▶ [Challenge] Without the images, write out all of the following entries exactly.

================

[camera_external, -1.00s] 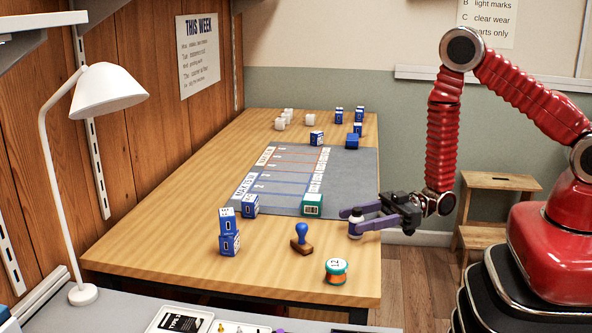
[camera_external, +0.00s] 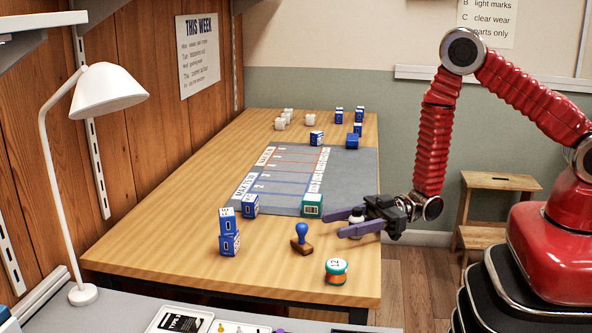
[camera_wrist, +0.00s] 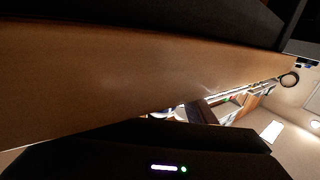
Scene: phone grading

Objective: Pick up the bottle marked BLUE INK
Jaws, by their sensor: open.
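A small bottle (camera_external: 356,214) with a pale body and dark top stands near the right edge of the wooden table, in front of the grey mat. Its label cannot be read here. My gripper (camera_external: 334,224) is open, its two purple fingers level and pointing left. The fingers reach past the bottle, one on the far side and one on the near side. The near finger hides the bottle's lower part. In the wrist view two dark finger shapes frame the brown tabletop (camera_wrist: 130,75), and I cannot make out the bottle there.
A blue-handled stamp (camera_external: 302,240) stands just left of the fingertips. A green-and-orange round container (camera_external: 336,271) is nearer the front edge. A teal box (camera_external: 312,204) sits on the mat's (camera_external: 345,180) front edge. Blue boxes (camera_external: 229,232) are stacked at left.

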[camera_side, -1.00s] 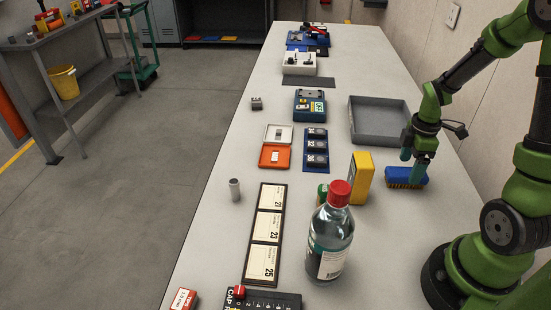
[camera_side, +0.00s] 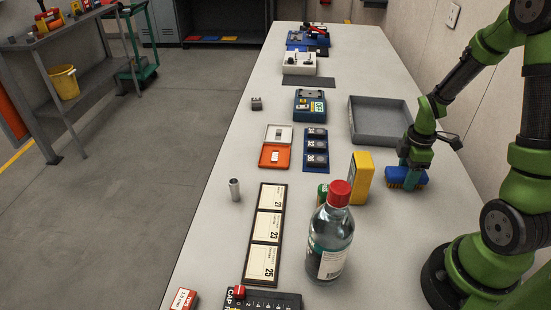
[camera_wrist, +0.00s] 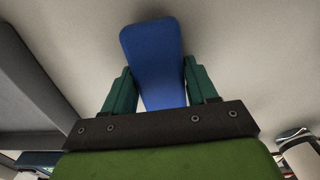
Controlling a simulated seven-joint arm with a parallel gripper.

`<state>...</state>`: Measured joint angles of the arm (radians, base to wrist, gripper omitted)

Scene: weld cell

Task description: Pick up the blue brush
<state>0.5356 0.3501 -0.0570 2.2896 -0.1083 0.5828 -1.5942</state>
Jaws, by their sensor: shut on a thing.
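The blue brush (camera_side: 421,181) has a blue back and tan bristles pointing down. In the side view it is at the right part of the bench, just right of a yellow box. My gripper (camera_side: 411,173) is over it with its fingers shut on the brush. In the wrist view the blue back of the brush (camera_wrist: 152,50) lies between the two green fingers (camera_wrist: 156,90) of my gripper. The bristles are hidden in the wrist view. I cannot tell whether the bristles touch the bench.
A grey tray (camera_side: 354,136) stands behind the brush. The yellow box (camera_side: 361,180) stands close on its left. A clear bottle with a red cap (camera_side: 330,240) stands nearer the camera.

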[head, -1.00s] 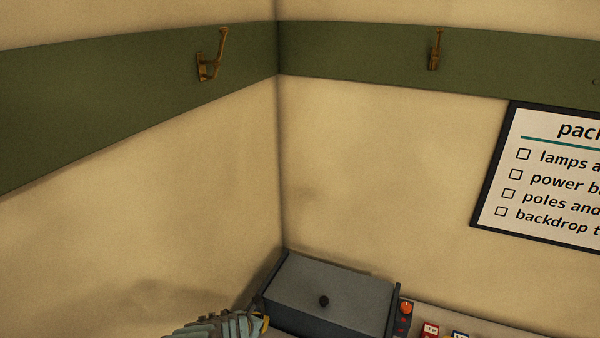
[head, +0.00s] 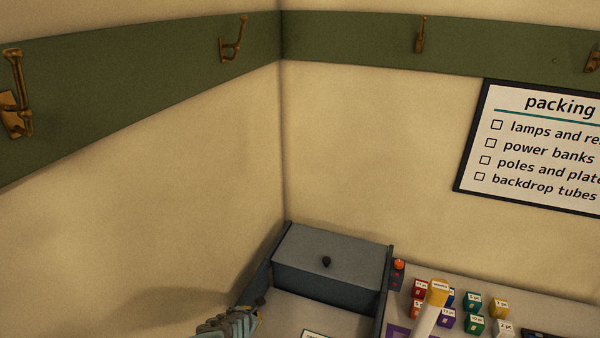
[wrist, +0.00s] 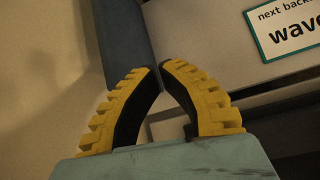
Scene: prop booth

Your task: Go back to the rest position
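My gripper (wrist: 160,68) shows large in the wrist view, with two yellow ribbed fingers and black inner pads. The fingertips come together with nothing seen between them. In the head view the teal end of my arm is at the bottom edge, and a little yellow of my gripper (head: 258,312) shows by the left wall of a grey box. The rest of my arm is cut off by the frame.
The grey box (head: 325,278) with a black knob stands in the corner. Several coloured blocks (head: 474,325) and a yellow-topped cylinder (head: 437,296) are to its right. A framed packing list (head: 540,150) and brass hooks (head: 420,36) are on the walls. A "wave" card (wrist: 290,32) lies below.

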================

▶ [Result of this exercise]
[camera_external, -1.00s] 
[camera_external, +0.00s] 
[camera_wrist, +0.00s] 
Scene: phone grading

Objective: Pick up the bottle marked BLUE INK
Jaws, by their sensor: open.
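A small bottle (camera_external: 356,214) with a pale body and dark top stands near the right edge of the wooden table, in front of the grey mat. Its label cannot be read here. My gripper (camera_external: 334,224) is open, its two purple fingers level and pointing left. The fingers reach past the bottle, one on the far side and one on the near side. The near finger hides the bottle's lower part. In the wrist view two dark finger shapes frame the brown tabletop (camera_wrist: 130,75), and I cannot make out the bottle there.
A blue-handled stamp (camera_external: 302,240) stands just left of the fingertips. A green-and-orange round container (camera_external: 336,271) is nearer the front edge. A teal box (camera_external: 312,204) sits on the mat's (camera_external: 345,180) front edge. Blue boxes (camera_external: 229,232) are stacked at left.

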[camera_side, -1.00s] 
[camera_side, +0.00s] 
[camera_wrist, +0.00s] 
Controlling a simulated seven-joint arm with a parallel gripper.

`<state>...</state>`: Measured joint angles of the arm (radians, base to wrist, gripper omitted)

Scene: weld cell

Task description: Pick up the blue brush
<state>0.5356 0.3501 -0.0570 2.2896 -0.1083 0.5828 -1.5942</state>
Jaws, by their sensor: shut on a thing.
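The blue brush (camera_side: 421,181) has a blue back and tan bristles pointing down. In the side view it is at the right part of the bench, just right of a yellow box. My gripper (camera_side: 411,173) is over it with its fingers shut on the brush. In the wrist view the blue back of the brush (camera_wrist: 152,50) lies between the two green fingers (camera_wrist: 156,90) of my gripper. The bristles are hidden in the wrist view. I cannot tell whether the bristles touch the bench.
A grey tray (camera_side: 354,136) stands behind the brush. The yellow box (camera_side: 361,180) stands close on its left. A clear bottle with a red cap (camera_side: 330,240) stands nearer the camera.

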[head, -1.00s] 
[head, +0.00s] 
[wrist, +0.00s] 
Scene: prop booth

Your task: Go back to the rest position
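My gripper (wrist: 160,68) shows large in the wrist view, with two yellow ribbed fingers and black inner pads. The fingertips come together with nothing seen between them. In the head view the teal end of my arm is at the bottom edge, and a little yellow of my gripper (head: 258,312) shows by the left wall of a grey box. The rest of my arm is cut off by the frame.
The grey box (head: 325,278) with a black knob stands in the corner. Several coloured blocks (head: 474,325) and a yellow-topped cylinder (head: 437,296) are to its right. A framed packing list (head: 540,150) and brass hooks (head: 420,36) are on the walls. A "wave" card (wrist: 290,32) lies below.

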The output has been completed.